## Goal
Copy all lines below containing "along".
━━ Collected data
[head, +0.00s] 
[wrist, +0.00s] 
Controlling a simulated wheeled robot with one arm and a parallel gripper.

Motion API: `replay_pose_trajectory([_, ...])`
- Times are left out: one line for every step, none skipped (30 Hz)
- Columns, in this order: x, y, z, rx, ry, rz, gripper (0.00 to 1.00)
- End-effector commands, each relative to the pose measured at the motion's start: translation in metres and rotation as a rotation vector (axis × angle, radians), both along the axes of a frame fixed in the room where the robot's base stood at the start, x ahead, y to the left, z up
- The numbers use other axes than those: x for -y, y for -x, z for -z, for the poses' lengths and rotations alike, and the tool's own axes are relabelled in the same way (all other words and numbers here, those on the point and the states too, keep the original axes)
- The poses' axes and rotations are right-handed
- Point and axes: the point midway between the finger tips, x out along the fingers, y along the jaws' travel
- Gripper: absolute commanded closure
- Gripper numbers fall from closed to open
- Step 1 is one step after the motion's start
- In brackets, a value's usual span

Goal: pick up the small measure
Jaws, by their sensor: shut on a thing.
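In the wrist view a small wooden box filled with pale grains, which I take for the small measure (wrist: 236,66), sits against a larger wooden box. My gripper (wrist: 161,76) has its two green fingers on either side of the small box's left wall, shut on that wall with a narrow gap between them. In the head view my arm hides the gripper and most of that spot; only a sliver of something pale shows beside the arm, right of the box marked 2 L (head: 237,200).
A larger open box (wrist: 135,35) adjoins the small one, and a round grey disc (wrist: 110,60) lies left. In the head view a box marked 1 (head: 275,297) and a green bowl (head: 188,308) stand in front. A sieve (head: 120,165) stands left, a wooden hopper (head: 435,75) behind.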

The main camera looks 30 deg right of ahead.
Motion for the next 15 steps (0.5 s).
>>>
━━━━
## The solution
- End-effector commands, each relative to the pose measured at the motion's start: translation in metres and rotation as a rotation vector (axis × angle, radians), both along the axes of a frame fixed in the room where the robot's base stood at the start, x ahead, y to the left, z up
- Point and axes: the point midway between the finger tips, x out along the fingers, y along the jaws' travel

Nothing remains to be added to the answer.